Manet takes Titian’s “Venus of Urbino” and transgresses its paradigms to produce “Olympia.” The similarities between the two are unmistakable. Olympia reclines in the exact same position as Titian’s Venus—her left hand covers her genitals, and the angle at which her right arm bends is the same as Venus’s. In place of a puppy napping, a black cat meows, its tail straightened in hostility. While the paintings share a basic structure, Manet’s breaches the canons of the accepted mythical nude figure. Its harsh, syncopated modeling between light and dark evades perfected illusionism. The subject is nude, but she is not mythological figure—critics widely accept that she is instead a prostitute. Perhaps most startlingly, the figure stares directly at the viewer, confrontational. Through his reshaping of “Venus of Urbino,” Manet seems to defy the strict classification of women and their sexuality, something for which he received great criticism when the painting was first exhibited at the 1865 Paris Salon.
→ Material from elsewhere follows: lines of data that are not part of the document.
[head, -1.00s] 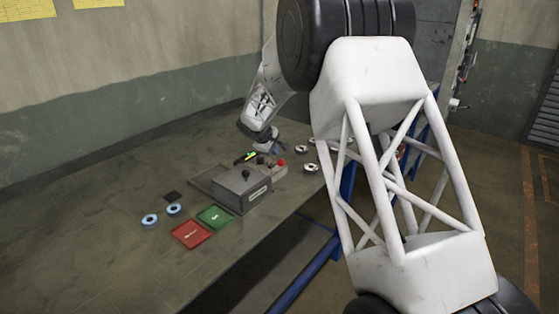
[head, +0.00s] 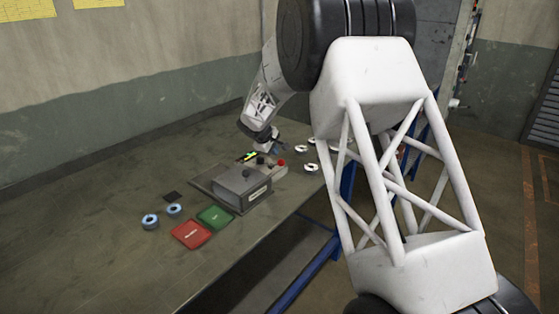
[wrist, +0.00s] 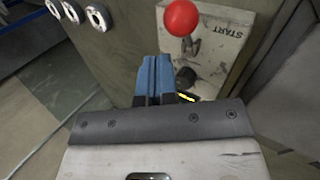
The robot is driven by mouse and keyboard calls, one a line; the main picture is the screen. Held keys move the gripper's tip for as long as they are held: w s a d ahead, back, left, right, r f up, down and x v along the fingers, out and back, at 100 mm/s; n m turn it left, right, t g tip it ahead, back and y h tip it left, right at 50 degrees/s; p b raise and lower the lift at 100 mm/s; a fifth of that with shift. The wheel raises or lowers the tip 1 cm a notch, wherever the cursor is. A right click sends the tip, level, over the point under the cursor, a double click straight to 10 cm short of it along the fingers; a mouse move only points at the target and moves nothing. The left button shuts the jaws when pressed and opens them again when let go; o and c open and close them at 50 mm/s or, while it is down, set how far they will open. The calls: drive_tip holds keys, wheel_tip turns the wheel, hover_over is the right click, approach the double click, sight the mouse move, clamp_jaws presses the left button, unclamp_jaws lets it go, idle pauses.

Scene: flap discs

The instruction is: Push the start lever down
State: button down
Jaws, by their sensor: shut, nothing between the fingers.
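The start lever has a red ball knob (wrist: 181,17) on a thin metal stem, standing up from a pale plate (wrist: 222,32) marked START. In the head view the red knob (head: 282,162) is small, at the right end of the control box by the table edge. My gripper (wrist: 155,62) has blue fingers, closed together and empty. In the wrist view the fingertips lie below and left of the knob, apart from it in the picture. In the head view my gripper (head: 281,149) is just above the knob; the exact gap cannot be told.
A grey machine box (head: 242,188) stands beside the lever, with a green tray (head: 214,217) and a red tray (head: 191,234) in front. Blue discs (head: 150,221) lie at left. Several pale discs (wrist: 98,17) lie near the table edge. A dark round knob (wrist: 186,77) sits near my fingers.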

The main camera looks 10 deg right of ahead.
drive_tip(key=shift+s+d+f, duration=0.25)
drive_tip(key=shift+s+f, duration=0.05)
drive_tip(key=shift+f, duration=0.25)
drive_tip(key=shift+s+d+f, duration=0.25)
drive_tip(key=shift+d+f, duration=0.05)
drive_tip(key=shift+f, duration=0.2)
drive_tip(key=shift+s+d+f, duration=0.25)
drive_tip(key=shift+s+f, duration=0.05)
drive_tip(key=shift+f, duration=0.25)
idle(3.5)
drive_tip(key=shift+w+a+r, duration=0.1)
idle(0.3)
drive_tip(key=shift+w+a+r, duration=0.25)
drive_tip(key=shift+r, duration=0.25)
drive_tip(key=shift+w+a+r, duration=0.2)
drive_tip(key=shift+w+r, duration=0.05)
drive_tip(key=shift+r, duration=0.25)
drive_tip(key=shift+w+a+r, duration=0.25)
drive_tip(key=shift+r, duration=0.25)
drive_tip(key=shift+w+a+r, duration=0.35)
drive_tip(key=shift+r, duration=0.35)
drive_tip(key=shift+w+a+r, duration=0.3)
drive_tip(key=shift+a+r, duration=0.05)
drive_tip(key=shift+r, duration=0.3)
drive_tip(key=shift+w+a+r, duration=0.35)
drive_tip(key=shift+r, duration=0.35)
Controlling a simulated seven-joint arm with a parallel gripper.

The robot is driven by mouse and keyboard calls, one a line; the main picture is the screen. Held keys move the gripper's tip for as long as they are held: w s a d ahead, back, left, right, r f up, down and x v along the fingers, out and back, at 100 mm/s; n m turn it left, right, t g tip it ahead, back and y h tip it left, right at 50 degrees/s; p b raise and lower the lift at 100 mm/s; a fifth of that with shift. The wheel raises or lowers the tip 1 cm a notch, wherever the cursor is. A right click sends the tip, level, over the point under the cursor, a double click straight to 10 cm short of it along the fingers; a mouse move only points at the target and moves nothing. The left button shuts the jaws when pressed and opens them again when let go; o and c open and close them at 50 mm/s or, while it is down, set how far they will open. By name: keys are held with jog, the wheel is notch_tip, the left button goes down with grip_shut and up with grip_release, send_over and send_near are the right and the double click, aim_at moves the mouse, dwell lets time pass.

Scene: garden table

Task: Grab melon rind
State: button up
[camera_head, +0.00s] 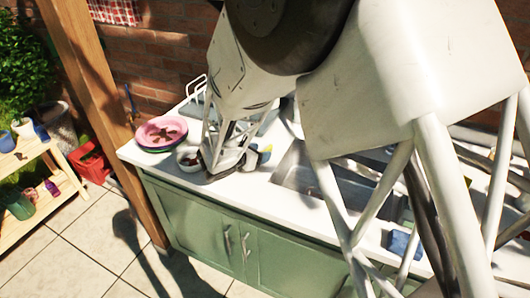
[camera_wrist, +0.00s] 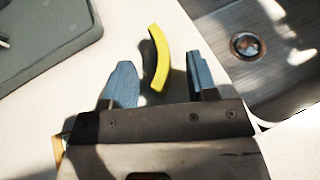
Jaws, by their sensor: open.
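A yellow curved strip, which looks like the melon rind (camera_wrist: 161,45), lies on the white countertop in the wrist view. My gripper (camera_wrist: 159,60) is open, with one blue finger on each side of the strip. The strip's near end reaches between the fingers, and its far end sticks out beyond the fingertips. I cannot tell the height of the fingers above the counter. In the head view my gripper (camera_head: 258,155) is low over the counter and largely hides this spot.
A metal sink (camera_wrist: 285,60) with a drain is close on the right. A grey tray-like item (camera_wrist: 45,40) lies at the upper left. In the head view, a white bowl (camera_head: 190,164) and stacked plates with a pink one (camera_head: 150,126) on top stand left of my gripper.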

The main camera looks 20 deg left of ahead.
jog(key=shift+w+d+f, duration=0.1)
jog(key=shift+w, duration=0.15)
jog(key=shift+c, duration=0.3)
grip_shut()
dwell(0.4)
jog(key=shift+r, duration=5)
The categorization of women is further frustrated as Manet doesn’t use the idealizing conventions of portraiture in portraying her femininity. Olympia’s hair is pulled taut, giving her rectangular face a severe outlining. Olympia’s breasts, while voluptuous, are painted so brightly that her nipples are not clearly visible. Soft black brushstrokes appear under her armpit, suggesting that Olympia has armpit hair, unlike contemporaneous paintings that showed women without armpit hair. Her left hand covers her pubic region, denying viewers a clear reference to her gender, and seems to be tense, almost as if Olympia is betraying a sense of anxiety with her sexuality. All of this works together to deny the viewer a portrayal of the ideal nude with a full set of feminine features.

But perhaps most importantly, Manet rebuffs the viewers from envisioning the painting as realistic and getting lost in a simple enjoyment of the nude. “Olympia” is rendered in stark contrasts of white and dark. Gone are the careful, subtle shadows that indicate depth in Titian’s “Venus of Urbino.” Instead, “Olympia” is surprisingly flat—it denies the viewer from entering the imaginary field of the perfected nude. Instead of the ideal nude, real sexuality—in which strict categorization cannot apply—stands in its place.

At first, Manet’s “Olympia” doesn’t seem so revolutionary, except for the stylistic differences from the paintings of the French Academy. However, by replacing the mythological nude with a prostitute and not yielding to the conventional contemporaneous stylizations of women, Manet seems to have used “Olympia” to protest against the categorical portrayal of women in art. By replicating the image of “Venus of Urbino,” Manet acknowledges the past and uses tradition to rebel against it. And he appears to have been ultimately successful—after “Olympia,” the mythical nude never recovered its hallowed position. Manet had started modernism and its inextricable relationship to protest.